Vegetarian Chili...from the kitchen of One Perfect Bite courtesy of chef Bill Telepan
Ingredients:
1/4 cup vegetable or canola oil
1 medium yellow onion, diced
1 red bell pepper, cored and diced
1 green bell pepper, cored and diced
Salt
1 jalapeño pepper, seeds removed, minced
4 cloves garlic, minced
2 tablespoons chili powder
2 teaspoons cumin
2 teaspoons dried oregano
5 tablespoons (half of a 6-ounce can) tomato paste
3/4 to 1-3/4 cups water (I use 3/4 cup)
1 can (28-ounce) diced tomatoes, undrained
3 cans (15-ounce each) black or kidneys beans, drained of about half their liquid (also can use chickpeas)

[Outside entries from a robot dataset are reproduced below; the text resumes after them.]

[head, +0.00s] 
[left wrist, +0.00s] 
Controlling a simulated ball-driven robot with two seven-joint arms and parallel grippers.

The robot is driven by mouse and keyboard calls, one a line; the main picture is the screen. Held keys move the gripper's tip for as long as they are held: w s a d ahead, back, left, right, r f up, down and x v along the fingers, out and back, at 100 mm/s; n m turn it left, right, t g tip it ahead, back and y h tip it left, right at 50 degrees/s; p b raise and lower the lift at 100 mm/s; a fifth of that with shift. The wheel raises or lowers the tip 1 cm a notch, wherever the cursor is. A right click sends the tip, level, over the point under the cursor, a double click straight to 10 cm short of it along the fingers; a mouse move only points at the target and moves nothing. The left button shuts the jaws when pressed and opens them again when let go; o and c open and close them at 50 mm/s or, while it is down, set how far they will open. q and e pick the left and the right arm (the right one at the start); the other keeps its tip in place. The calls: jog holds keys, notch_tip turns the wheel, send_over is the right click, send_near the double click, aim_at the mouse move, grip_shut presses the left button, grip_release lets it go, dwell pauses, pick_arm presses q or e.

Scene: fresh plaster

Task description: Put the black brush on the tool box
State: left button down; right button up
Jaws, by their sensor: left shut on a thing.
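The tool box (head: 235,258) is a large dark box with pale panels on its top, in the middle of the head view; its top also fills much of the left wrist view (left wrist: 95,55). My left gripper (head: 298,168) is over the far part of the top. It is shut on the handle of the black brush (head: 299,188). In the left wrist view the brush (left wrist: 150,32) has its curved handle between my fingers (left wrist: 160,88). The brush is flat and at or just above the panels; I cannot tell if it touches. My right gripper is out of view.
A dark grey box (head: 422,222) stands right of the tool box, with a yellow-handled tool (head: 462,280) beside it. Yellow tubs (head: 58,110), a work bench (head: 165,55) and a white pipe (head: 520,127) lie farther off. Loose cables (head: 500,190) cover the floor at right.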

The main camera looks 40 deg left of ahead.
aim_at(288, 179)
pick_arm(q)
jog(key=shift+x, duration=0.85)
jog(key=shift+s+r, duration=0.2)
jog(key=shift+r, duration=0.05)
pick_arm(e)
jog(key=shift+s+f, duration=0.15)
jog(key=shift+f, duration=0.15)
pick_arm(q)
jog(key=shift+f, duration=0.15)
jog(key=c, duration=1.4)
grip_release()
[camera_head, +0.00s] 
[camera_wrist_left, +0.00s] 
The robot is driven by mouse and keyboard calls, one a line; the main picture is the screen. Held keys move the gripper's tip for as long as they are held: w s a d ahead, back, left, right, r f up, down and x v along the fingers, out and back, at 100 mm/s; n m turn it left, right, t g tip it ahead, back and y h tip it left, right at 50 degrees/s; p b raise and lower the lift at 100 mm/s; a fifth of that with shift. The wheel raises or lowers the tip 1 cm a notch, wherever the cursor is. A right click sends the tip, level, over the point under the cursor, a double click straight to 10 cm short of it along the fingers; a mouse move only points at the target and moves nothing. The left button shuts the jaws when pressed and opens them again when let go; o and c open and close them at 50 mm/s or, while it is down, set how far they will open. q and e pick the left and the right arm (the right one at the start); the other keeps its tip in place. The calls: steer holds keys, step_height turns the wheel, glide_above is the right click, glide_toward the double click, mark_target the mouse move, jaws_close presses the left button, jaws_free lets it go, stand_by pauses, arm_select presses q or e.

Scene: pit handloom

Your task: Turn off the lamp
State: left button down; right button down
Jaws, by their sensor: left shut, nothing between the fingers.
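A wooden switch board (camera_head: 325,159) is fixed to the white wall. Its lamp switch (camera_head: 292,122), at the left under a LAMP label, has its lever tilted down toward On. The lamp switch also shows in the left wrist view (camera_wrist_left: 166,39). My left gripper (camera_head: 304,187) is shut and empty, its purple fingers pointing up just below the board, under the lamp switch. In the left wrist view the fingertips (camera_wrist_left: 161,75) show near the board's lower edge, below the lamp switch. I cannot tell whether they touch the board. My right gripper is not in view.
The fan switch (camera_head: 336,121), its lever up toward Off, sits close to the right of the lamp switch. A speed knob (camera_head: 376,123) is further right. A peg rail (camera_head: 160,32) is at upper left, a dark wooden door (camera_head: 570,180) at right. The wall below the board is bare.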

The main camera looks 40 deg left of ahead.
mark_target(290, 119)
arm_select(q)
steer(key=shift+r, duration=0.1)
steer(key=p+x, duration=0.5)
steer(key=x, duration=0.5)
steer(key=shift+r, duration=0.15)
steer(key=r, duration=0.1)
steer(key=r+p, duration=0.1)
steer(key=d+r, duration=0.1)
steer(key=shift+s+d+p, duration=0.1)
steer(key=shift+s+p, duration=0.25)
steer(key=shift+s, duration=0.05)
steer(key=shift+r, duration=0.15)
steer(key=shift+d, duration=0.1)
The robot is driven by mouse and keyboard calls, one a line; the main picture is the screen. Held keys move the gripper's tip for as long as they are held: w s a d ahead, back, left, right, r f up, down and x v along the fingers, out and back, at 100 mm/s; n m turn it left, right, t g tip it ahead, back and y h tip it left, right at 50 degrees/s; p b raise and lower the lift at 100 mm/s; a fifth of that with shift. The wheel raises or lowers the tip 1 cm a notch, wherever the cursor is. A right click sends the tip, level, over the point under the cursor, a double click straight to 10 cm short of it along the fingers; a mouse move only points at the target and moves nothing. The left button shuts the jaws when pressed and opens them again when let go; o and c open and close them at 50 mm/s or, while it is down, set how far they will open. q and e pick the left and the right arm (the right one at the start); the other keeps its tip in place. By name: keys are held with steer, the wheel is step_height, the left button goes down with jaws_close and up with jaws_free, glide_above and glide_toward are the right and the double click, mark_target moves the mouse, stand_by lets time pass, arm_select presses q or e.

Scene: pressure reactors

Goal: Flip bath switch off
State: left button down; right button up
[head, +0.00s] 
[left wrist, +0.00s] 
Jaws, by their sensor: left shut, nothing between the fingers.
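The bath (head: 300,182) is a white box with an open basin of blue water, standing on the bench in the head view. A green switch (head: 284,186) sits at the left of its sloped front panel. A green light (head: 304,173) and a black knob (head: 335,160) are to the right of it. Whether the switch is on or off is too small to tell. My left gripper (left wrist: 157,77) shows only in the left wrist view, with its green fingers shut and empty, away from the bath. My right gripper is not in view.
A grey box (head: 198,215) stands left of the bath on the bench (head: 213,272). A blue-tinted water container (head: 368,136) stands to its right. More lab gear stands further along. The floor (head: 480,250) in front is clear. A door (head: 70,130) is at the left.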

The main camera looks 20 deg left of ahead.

Ground black pepper, to taste
Directions:
1) Heat oil in a large saucepan set over medium heat. Add onion, red and green bell peppers, jalapeño pepper, garlic and a pinch of salt. Cover and cook, stirring occasionally, for 10 minutes.
2) Add chili powder, cumin and oregano. Stir well and cook for 1 minute. Add tomato paste, diced tomatoes and water. Bring to a simmer and cook, uncovered, for 20 minutes.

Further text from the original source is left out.